Sieht man sich die drei großen russischen Träger Zenith, Sojus und Proton an, so fällt sofort auf, dass diese vier komplett unterschiedliche Oberstufen mit unterschiedlichen Triebwerken verwenden. Deswegen habe ich mir Gedanken gemacht, wie man da eine Vereinheitlichung erreichen könnte und bin auf das Expander-Cycle Rd 0146 Triebwerk (http://www.russianspaceweb.com/rd0146.html) mit etwa 10t Schub gestoßen. Wer noch mehr Infos möchte: http://www.lpre.de/resources/articles/AIAA-2006-4904_RD0146.pdf, ich habe es allerdings selbst noch nicht durchgelesen.
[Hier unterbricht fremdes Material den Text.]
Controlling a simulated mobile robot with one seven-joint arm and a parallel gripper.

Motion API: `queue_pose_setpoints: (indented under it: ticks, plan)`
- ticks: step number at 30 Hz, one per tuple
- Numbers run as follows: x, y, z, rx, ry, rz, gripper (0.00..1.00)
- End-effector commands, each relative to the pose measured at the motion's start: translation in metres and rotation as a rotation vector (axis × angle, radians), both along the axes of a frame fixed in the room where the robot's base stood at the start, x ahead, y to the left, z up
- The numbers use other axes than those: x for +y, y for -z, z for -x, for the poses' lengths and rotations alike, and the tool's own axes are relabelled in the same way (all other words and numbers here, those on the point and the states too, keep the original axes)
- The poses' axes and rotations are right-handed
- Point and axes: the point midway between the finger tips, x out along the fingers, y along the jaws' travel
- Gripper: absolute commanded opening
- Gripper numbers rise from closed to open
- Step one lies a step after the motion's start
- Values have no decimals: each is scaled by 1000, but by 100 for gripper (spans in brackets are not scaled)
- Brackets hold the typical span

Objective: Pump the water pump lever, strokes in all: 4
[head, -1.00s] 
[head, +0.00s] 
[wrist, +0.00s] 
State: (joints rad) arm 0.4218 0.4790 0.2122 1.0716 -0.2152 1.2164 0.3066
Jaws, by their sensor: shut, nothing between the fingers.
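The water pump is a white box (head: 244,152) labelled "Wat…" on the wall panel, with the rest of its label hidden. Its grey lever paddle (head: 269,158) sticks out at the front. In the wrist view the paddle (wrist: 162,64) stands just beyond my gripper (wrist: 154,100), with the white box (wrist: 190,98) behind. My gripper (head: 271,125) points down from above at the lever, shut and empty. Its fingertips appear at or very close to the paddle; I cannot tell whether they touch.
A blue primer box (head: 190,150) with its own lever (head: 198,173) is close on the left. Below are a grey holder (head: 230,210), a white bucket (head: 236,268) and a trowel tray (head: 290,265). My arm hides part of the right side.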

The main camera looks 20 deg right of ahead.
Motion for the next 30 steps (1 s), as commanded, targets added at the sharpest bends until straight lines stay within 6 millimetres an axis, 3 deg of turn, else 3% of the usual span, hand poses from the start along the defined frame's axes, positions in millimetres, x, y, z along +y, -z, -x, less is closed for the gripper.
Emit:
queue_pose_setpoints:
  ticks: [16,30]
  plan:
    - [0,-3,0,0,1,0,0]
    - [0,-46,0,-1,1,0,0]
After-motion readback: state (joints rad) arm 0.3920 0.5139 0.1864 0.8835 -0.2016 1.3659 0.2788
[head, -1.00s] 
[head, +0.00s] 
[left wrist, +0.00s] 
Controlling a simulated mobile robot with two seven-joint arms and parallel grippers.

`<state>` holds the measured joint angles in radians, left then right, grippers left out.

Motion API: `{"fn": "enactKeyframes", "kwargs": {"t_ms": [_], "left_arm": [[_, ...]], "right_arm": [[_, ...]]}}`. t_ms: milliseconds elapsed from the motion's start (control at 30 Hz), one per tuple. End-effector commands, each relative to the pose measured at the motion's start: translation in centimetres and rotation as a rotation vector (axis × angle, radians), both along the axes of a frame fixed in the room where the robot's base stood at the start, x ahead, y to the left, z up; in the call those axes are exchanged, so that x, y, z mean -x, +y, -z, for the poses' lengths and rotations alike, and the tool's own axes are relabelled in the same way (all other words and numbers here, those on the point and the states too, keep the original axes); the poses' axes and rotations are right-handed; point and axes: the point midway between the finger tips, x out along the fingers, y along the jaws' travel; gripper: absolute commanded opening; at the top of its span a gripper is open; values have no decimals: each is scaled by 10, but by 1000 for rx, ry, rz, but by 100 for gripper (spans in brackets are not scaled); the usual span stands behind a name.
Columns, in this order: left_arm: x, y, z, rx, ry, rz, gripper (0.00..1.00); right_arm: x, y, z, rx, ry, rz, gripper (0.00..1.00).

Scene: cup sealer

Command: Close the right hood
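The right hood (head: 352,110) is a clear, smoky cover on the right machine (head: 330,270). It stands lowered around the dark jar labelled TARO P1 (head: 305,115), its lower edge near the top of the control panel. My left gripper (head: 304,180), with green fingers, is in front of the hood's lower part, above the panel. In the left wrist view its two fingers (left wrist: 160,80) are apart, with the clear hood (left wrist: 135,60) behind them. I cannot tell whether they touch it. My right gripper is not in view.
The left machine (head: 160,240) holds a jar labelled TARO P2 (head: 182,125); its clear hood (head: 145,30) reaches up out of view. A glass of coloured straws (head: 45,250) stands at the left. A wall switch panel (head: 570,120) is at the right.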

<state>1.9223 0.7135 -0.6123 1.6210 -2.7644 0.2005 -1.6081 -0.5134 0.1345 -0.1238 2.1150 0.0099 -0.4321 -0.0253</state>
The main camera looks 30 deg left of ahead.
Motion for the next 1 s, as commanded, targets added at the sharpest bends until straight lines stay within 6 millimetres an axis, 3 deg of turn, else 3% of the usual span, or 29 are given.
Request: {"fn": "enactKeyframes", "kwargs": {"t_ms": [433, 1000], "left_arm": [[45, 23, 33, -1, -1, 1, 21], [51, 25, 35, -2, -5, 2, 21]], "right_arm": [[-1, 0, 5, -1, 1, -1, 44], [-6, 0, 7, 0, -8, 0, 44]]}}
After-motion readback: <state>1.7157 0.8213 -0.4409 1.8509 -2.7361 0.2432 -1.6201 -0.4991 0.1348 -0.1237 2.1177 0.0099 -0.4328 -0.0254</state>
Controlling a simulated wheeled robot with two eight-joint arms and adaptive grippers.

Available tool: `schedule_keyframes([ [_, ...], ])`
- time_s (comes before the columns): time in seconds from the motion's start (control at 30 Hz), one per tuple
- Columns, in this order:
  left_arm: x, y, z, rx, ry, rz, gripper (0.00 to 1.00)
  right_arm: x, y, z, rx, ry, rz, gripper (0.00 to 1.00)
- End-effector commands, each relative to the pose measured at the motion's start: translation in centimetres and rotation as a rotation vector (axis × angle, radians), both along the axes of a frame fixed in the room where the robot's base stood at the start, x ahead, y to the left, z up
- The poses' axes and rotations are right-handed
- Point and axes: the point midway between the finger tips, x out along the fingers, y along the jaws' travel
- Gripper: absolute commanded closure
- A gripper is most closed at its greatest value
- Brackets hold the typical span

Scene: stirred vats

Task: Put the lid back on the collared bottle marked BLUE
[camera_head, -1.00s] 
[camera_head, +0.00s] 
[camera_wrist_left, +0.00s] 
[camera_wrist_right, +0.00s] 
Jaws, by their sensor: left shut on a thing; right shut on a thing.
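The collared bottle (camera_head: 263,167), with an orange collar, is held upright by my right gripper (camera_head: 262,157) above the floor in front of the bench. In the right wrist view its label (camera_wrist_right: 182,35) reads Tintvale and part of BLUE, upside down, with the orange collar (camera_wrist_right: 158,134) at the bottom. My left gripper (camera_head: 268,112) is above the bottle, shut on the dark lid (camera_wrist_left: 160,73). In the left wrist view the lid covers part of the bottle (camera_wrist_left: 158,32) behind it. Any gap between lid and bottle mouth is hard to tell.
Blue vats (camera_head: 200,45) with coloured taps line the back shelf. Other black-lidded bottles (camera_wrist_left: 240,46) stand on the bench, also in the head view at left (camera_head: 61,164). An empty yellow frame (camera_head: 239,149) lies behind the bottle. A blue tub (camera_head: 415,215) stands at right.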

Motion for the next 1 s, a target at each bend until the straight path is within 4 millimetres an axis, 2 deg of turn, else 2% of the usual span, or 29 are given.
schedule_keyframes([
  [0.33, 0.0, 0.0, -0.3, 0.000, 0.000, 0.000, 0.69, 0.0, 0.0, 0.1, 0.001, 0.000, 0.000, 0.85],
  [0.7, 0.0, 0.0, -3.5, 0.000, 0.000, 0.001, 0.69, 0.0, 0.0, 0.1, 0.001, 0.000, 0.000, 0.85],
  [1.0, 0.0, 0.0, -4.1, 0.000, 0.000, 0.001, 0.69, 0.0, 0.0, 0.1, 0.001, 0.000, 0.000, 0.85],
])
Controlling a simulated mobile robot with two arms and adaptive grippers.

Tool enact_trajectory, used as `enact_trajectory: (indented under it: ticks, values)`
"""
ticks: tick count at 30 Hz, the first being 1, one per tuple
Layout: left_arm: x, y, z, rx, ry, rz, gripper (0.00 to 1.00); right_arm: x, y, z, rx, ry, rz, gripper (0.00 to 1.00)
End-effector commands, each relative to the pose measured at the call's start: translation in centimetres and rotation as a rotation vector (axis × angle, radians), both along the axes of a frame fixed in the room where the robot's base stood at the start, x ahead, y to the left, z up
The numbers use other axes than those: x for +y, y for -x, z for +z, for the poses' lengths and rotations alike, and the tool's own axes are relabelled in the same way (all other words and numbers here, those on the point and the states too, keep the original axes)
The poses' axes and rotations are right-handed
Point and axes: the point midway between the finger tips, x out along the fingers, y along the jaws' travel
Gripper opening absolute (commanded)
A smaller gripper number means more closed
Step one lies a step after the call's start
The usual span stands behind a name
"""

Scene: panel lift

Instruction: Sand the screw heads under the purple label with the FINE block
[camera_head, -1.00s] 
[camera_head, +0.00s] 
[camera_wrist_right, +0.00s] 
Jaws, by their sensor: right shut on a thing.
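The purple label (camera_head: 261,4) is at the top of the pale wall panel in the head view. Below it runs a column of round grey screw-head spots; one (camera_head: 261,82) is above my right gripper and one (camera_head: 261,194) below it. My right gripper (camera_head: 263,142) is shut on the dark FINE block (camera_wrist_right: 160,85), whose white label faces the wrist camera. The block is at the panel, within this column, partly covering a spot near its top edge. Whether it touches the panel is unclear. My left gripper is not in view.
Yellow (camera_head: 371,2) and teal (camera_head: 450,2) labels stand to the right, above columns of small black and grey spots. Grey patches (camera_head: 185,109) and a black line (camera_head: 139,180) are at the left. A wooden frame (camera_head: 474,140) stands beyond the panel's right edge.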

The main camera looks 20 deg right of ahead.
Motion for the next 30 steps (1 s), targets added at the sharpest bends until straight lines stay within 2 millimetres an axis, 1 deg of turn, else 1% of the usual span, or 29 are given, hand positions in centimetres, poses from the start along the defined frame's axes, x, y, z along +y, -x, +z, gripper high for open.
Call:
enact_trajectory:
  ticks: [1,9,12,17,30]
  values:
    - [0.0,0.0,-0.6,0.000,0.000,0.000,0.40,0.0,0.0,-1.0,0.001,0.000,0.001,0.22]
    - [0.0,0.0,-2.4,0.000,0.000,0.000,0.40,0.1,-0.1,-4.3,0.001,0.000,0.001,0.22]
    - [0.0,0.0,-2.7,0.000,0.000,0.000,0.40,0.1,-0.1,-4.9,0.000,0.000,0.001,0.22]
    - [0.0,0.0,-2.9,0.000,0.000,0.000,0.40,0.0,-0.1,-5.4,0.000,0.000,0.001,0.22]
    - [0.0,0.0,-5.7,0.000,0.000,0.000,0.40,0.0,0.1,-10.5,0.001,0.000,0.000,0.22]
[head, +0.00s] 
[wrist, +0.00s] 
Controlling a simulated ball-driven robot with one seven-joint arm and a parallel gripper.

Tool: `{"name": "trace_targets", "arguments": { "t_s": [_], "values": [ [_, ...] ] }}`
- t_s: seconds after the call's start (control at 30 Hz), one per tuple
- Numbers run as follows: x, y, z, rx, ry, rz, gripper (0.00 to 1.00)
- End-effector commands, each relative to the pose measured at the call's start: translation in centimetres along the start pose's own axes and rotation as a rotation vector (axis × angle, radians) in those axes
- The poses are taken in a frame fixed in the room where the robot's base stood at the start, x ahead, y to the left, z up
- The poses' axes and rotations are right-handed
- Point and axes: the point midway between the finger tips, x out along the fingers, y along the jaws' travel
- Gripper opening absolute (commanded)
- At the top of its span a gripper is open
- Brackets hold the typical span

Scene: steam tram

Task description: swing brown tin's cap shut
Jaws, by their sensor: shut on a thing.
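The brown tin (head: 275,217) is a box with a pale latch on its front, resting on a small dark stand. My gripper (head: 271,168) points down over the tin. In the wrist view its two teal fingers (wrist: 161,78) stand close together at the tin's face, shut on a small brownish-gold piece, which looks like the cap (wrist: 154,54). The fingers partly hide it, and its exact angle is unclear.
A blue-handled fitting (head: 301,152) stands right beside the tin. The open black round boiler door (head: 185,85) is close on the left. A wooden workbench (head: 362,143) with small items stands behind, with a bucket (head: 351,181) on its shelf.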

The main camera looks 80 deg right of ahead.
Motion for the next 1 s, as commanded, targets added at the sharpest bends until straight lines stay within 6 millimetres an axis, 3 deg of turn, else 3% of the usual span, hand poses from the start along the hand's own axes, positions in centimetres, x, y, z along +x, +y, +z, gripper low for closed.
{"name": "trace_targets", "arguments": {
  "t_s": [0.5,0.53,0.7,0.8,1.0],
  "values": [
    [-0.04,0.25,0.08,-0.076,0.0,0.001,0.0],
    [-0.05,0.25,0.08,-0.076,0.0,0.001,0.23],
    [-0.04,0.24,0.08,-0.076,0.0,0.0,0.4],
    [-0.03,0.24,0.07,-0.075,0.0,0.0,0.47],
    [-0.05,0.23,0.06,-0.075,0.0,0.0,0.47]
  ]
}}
Die Anforderungen aller drei Raketen an ihre Oberstufen unterscheiden sich leicht. Zenith und Proton benötigen nur eine Oberstufe mit wenig Schub, schließlich sind Block DM und erst recht die Breeze M selbst schubschwach. Die Sojus-Oberstufe hingegen wird bei einer geringeren Geschwindigkeit gezündet. Um alle Forderungen unter einen Hut zu bringen, sollte die Oberstufe ähnlich der Centaur mit einem oder zwei Triebwerken ausgestattet werden können.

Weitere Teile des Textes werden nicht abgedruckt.